Illuminating Literature: When Worlds Collide has students study 8 books over the course of a year:
- Pudd’nhead Wilson, by Mark Twain
- The War of the Worlds, by H. G. Wells
- The Friendly Persuasion, by Jessamyn West
- Peter Pan, by Sir James Barrie
- Warriors Don’t Cry, by Melba Pattillo Beals
- A Tale of Two Cities, by Charles Dickens
- Fahrenheit 451, by Ray Bradbury
- The Screwtape Letters, by C. S. Lewis
Through each of these books, the student focuses on the theme of conflict. (The title of the course, “When Worlds Collide,” refers to the collisions in the physical, political, extraterrestrial, racial, spiritual, and philosophical worlds of the characters.)
Components of the course:
- The novel for the unit. Specific versions are strongly recommended so that page numbers will line up correctly with the course materials.
- The student book includes a schedule, several lessons to be completed before the book is read that provide introductory material about the novel and literary elements, lessons to be completed after the novel is read, including discussion questions, exercises that require the student to evaluate the literary techniques in the novel, a vocabulary quiz, and a final activity. Several options are offered for final activities, which require research and involve varied tasks, such as cooking, music, watching and evaluating movies, interviewing others, and creative writing.
- Quizzes: There are 3 quizzes per chapter, a “Yes, I read it” quiz, a literary terms quiz, and an opinion survey. These may be completed from the Quiz and Answer Manual, or may be completed online, where they are automatically graded.
- Novel Notebook: Students may use any notebook for this, answering the questions that are given in the student notebook, or a pre-printed Novel Notebook may be downloaded from Writing with Sharon Watson, with the questions and space for answers in an engaging format all ready to use. I really appreciated the downloadable Novel Notebook because I know my student would be prone to “forget about” the list of questions as she was reading.
- Teacher’s Manual: This obviously is for the parent/teacher to use. It gives directions for using the program, for leading a monthly book discussion group, and suggestions for running a private Facebook group for discussion the novels, complete with discussion starters. It also includes the student schedule, answers to student activities and discussion questions and a grading grid for each novel.

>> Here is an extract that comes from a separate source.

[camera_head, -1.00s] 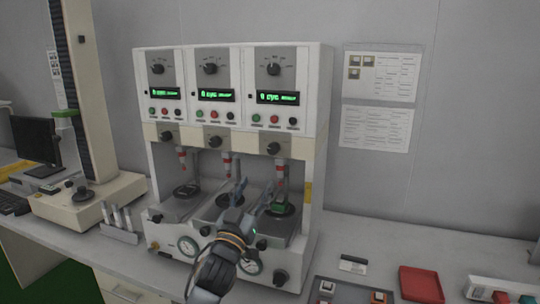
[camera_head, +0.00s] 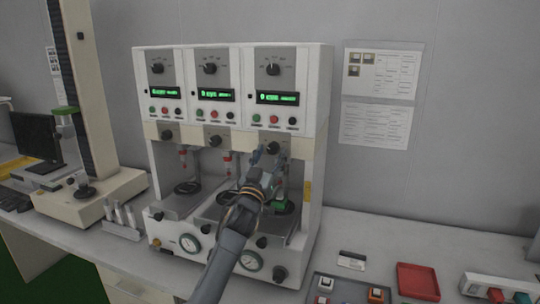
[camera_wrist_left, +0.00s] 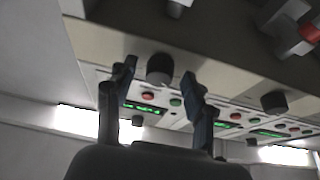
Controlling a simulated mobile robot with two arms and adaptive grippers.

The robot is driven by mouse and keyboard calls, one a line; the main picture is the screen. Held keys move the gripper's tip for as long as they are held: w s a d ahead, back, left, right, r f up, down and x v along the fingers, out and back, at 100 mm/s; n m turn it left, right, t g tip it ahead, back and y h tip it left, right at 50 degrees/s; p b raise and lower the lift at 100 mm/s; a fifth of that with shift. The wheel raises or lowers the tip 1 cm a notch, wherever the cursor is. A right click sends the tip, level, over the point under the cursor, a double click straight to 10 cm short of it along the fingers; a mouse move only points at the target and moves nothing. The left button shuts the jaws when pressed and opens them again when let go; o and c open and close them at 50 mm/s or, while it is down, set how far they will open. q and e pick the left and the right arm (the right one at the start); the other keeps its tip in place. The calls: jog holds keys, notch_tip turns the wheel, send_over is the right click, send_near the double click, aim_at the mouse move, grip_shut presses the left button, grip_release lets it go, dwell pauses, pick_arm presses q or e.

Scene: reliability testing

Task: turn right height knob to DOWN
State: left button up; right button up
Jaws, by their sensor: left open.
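The test machine (camera_head: 319,130) has three stations side by side. The right height knob (camera_head: 273,147), dark and round, sits on the beige strip below the right station's buttons. My left gripper (camera_head: 270,155) is raised in front of it, open. In the left wrist view, which shows the panel upside down, the knob (camera_wrist_left: 160,68) lies between the two spread fingers of the left gripper (camera_wrist_left: 159,72). I see a gap beside the knob and cannot tell whether a finger touches it. Its pointer and any DOWN marking cannot be read. My right gripper is not in view.
The middle station's height knob (camera_head: 214,141) is just left of my gripper. The right station's green piece (camera_head: 283,205) sits below, partly behind my arm. A red tray (camera_head: 418,282) and a switch box (camera_head: 497,290) lie on the bench at right.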

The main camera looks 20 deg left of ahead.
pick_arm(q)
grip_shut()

Emily is just finishing up the first unit, Pudd’nhead Wilson. I felt that the study was very complete and that there was a lot of variety in the assignments. Emily learned quite a bit about Mark Twain/ Samuel Clemens, and internet links were provided for students who want to learn more than was provided in the text. She learned about pseudonyms, setting, and a lot of background context information. She was asked to identify the types of conflict she saw in the novel. We used some of the provided discussion questions as we talked about the story (Sharon Watson suggests that using them all would be TOO much!) She took quizzes on the book and on the literary terms for the chapter. This week, she’ll be choosing a final project, which may involve doing a comparison of the movie and book, designing a calendar with pictures and aphorisms, researching a related topic—fingerprinting, twins, conjoined twins, or the blood characteristics of different races, or interviewing an older person from a different ethnic group. We spent about a month on this study, keeping to the suggested pace.

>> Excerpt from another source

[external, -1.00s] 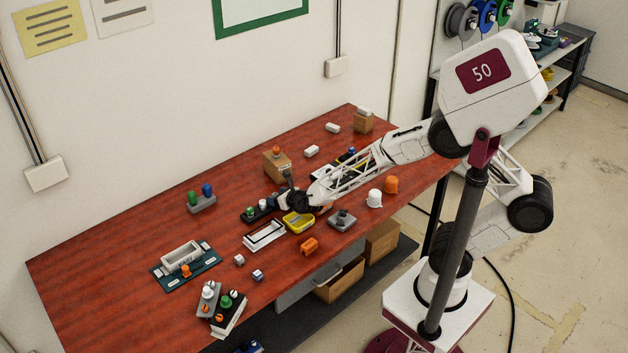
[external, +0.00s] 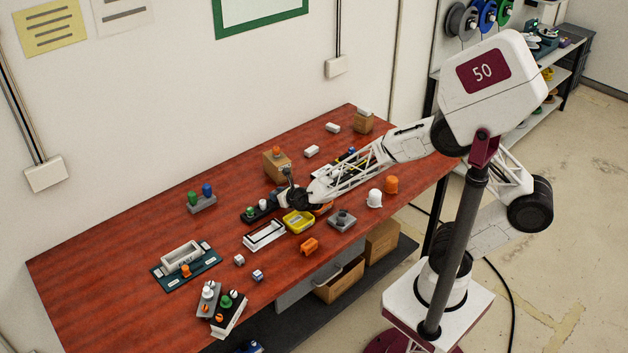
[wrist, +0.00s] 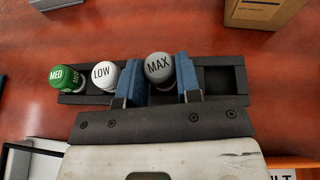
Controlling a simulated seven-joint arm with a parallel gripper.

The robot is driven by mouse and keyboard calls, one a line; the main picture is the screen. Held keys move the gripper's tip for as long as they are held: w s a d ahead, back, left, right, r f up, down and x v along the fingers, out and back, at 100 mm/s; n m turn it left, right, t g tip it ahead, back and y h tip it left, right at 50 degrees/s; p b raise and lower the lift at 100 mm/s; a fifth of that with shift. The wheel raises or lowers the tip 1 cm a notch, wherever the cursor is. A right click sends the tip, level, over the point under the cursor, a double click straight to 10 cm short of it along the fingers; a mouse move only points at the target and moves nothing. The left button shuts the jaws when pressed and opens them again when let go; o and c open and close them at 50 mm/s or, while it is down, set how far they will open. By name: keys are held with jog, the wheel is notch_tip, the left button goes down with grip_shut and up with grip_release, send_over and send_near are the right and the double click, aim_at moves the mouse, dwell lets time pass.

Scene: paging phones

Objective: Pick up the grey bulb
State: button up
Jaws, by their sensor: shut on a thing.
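The grey bulb (wrist: 158,68), marked MAX, stands in a dark rack (wrist: 222,80) in the wrist view. My gripper (wrist: 161,80) is shut on it, with one blue finger on each side. A white bulb (wrist: 104,75) marked LOW and a green bulb (wrist: 63,79) marked MED sit to its left in the same rack. The slot to its right is empty. In the external view my gripper (external: 278,200) is over the right end of the rack (external: 248,215), and the arm hides the grey bulb.
A wooden block (external: 277,166) with an orange knob stands behind the rack. A yellow tray (external: 298,222) and a white-framed tray (external: 264,236) lie in front. A grey stand (external: 201,204) with green and blue bulbs is to the left. The table's left back is clear.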

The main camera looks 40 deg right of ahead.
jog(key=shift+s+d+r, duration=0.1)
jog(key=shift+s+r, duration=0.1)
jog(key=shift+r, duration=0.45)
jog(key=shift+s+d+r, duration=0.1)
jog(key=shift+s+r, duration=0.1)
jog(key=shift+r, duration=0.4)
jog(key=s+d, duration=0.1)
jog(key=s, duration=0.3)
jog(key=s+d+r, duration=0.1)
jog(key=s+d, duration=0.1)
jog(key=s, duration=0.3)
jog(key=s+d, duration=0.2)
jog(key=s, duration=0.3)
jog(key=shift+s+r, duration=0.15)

I love this course and we plan to use it for the rest of this year. Instead of providing dozens of comprehension questions, the student activities require a deeper level thinking than I typically see in high school courses. The course requires the student to consider historical context, relate quotes from other literary works to the concepts in the focus novel, and to apply literary concepts to the novel. The student also is expected to relate the author’s ideas to his or her personal life. The background information greatly enhances the study. For example, the phrase, “the curse of Ham” is used in the book. The student book explains the origin of the phrase (the descendants of Ham, son of Noah) and the misuse of that phrase in the society of that time (Ham’s descendants were Canaanites, and were not black-skinned).
The Novel Notebook is a great idea. The student has several things to watch for and take note of as he or she is reading the book, such as examples of literary techniques, favorite sayings, or passages that demonstrate a particular attitude or opinion. Emily “forgot” to take these notes as she was reading and had to go back to find her examples in the book, creating extra work for herself. Maybe she won’t forget next time!
We have been accustomed to writing essays as part of a literature course, and this course doesn’t require a lot of writing beyond short answers. I would expect more writing for a full English course. However, since we had already planned to use Sharon Watsons, The Power in Your Hands writing curriculum this year, Emily already has the writing component covered! Many of the final project options do require writing, so the parent or teacher could assign those as well to round out the course.
This really appears to be a fantastic course, so I am hoping that Sharon Watson will publish more literature courses for us to use after we finish Illuminating Literature: When Worlds Collide.